Députés et sénateurs gèrent leur budget en toute autonomie et en toute discrétion. Quels sont les montants en jeu ? Combien touchent-ils d’argent public ? Enquête sur un système opaque et mal connu.

(1) Pour un isolé, excluant pécule de vacances et prime de fin d’année, et tenant compte d’une amputation de 5 %, décidée en 2011. Lire La Rémunération des parlementaires et des ministres, Courrier hebdomadaire du Crisp, n°2014-2015.

C’est bien connu, la démocratie a un prix. Et comme le disait Talleyrand :  » Si vous voulez des députés libres, il faut les payer.  » Ainsi la Chambre et le Sénat, les deux assemblées qui forment le parlement fédéral, reçoivent une dotation publique pour leur fonctionnement. Une très grande partie de ces dotations sert à rémunérer leurs membres. Les parlementaires sont dès lors payés par des budgets publics.

Se pencher sur le coût de notre démocratie, sans pour autant mettre les mandataires sur la sellette, est dès lors bien légitime. Or au fil de notre enquête, une étrange pudeur à parler d’argent est apparue, tant à la Chambre qu’au Sénat. Certes, le Parlement ne doit rendre de comptes à personne. Ni à la Cour des comptes (qui en dépend) ni au gouvernement. Protégé par le sacro-saint principe de la séparation des pouvoirs, il jouit d’une totale autonomie financière. Résultat : il pêche trop souvent par un manque de transparence, même si ses comptes sont publiés, poste par poste. Mais les documents de la questure ou de la commission de la comptabilité (toutes les deux chargées d’établir son budget et de l’apurer) sont des dossiers internes, non accessibles. Et le Parlement n’a qu’un seul  » chien de garde  » : lui-même. En d’autres termes, des parlementaires qui contrôlent leurs collègues.

 » On ne fait pas fortune en étant député « , s’agace un élu interrogé. Oui, les hommes politiques ne sont pas riches.
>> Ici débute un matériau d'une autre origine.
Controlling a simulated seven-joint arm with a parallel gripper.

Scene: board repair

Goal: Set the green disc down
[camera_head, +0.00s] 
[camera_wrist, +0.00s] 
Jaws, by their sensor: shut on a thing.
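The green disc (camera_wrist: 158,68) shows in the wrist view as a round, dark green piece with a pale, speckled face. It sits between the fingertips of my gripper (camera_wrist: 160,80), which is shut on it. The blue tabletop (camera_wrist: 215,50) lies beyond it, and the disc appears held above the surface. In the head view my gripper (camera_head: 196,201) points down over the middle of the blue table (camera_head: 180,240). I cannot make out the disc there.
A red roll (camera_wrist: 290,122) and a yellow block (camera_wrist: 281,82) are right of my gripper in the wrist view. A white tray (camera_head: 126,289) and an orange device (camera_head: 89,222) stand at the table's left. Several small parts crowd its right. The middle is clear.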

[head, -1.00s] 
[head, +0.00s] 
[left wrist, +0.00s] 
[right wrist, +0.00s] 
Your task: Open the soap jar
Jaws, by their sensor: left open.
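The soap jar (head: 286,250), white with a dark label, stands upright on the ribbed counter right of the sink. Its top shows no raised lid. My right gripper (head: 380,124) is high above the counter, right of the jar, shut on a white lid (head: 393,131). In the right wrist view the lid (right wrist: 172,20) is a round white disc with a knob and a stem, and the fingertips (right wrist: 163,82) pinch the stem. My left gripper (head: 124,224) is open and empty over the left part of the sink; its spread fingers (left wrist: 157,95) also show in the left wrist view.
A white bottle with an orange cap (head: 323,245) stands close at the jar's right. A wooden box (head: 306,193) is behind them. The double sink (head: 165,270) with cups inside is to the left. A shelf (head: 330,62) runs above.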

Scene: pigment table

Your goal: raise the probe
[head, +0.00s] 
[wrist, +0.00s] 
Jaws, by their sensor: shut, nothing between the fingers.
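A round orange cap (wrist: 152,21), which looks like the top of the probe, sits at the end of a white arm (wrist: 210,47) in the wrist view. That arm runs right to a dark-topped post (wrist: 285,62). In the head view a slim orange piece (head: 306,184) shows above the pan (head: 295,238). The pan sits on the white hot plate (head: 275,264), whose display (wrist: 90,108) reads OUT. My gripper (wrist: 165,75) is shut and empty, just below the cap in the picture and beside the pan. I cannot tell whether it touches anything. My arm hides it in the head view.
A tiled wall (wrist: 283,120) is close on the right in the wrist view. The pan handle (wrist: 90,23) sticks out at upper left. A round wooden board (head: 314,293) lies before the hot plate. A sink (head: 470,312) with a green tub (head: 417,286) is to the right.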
C’est le goût du pouvoir qui les motive, pas celui de l’argent. Mais connaître le montant de leurs salaires reste assez complexe.  » La difficulté à trouver les informations pertinentes tend à alimenter le sentiment d’opacité et, partant, les critiques entourant la rémunération des principales fonctions politiques « , confirme Jean Faniel, chercheur au Crisp, qui a passé au crible les indemnités des élus (1). D’ailleurs, dans le contexte de crise d’aujourd’hui, la Chambre et le Sénat ont annoncé des efforts de rationalisation et d’économies. Certaines dépenses des élus ont été limitées : frais de déplacement, bouteilles de champagne, eau chaude supprimée aux sanitaires… Mais les revenus réels n’ont, eux, pas vraiment diminué. Décodage.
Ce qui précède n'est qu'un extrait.